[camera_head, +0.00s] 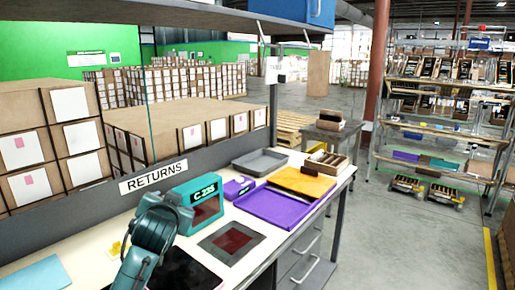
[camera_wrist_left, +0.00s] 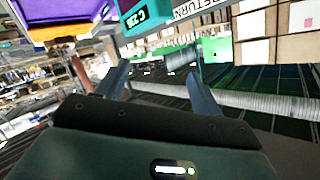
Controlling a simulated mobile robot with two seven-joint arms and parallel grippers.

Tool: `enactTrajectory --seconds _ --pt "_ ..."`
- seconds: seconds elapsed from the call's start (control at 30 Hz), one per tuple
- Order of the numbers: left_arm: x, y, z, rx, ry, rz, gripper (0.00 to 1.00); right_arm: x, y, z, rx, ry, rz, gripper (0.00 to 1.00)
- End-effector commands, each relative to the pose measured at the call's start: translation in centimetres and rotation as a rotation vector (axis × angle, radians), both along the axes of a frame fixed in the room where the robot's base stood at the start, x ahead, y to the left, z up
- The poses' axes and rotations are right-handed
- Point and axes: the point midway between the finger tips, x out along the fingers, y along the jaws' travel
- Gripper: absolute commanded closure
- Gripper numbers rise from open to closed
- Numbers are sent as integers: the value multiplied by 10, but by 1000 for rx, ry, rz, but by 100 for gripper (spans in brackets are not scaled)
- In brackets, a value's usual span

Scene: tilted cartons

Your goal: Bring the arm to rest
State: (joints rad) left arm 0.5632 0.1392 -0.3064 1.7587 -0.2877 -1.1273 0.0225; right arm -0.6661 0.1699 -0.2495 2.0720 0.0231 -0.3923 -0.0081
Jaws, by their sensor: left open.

* * *

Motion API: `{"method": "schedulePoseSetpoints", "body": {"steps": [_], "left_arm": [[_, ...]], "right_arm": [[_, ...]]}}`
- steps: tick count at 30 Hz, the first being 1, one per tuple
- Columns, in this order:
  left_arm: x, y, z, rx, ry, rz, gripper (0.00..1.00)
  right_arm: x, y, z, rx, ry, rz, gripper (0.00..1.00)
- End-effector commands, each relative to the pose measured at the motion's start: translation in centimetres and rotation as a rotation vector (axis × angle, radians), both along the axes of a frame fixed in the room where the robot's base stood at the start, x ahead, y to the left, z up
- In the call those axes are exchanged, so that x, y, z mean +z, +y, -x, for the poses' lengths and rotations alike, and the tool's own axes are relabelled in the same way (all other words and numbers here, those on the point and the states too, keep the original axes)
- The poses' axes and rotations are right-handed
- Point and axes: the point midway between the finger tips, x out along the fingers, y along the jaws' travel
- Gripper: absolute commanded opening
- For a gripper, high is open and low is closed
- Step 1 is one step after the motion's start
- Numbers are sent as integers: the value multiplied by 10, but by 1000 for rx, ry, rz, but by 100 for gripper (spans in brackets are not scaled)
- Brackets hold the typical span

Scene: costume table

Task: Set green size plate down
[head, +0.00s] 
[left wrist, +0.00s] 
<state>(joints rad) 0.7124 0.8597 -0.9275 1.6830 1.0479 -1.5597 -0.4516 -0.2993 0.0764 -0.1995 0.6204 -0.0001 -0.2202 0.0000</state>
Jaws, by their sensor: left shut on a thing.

What is being asked:
Output exactly the lines running from the line containing "- Gripper numbers rise from open to closed" through the line containing "Jaws, by their sensor: left open.", and only those lines.

Reply:
- Gripper numbers rise from open to closed
- Numbers are sent as integers: the value multiplied by 10, but by 1000 for rx, ry, rz, but by 100 for gripper (spans in brackets are not scaled)
- In brackets, a value's usual span

Scene: tilted cartons

Your goal: Bring the arm to rest
State: (joints rad) left arm 0.5632 0.1392 -0.3064 1.7587 -0.2877 -1.1273 0.0225; right arm -0.6661 0.1699 -0.2495 2.0720 0.0231 -0.3923 -0.0081
Jaws, by their sensor: left open.

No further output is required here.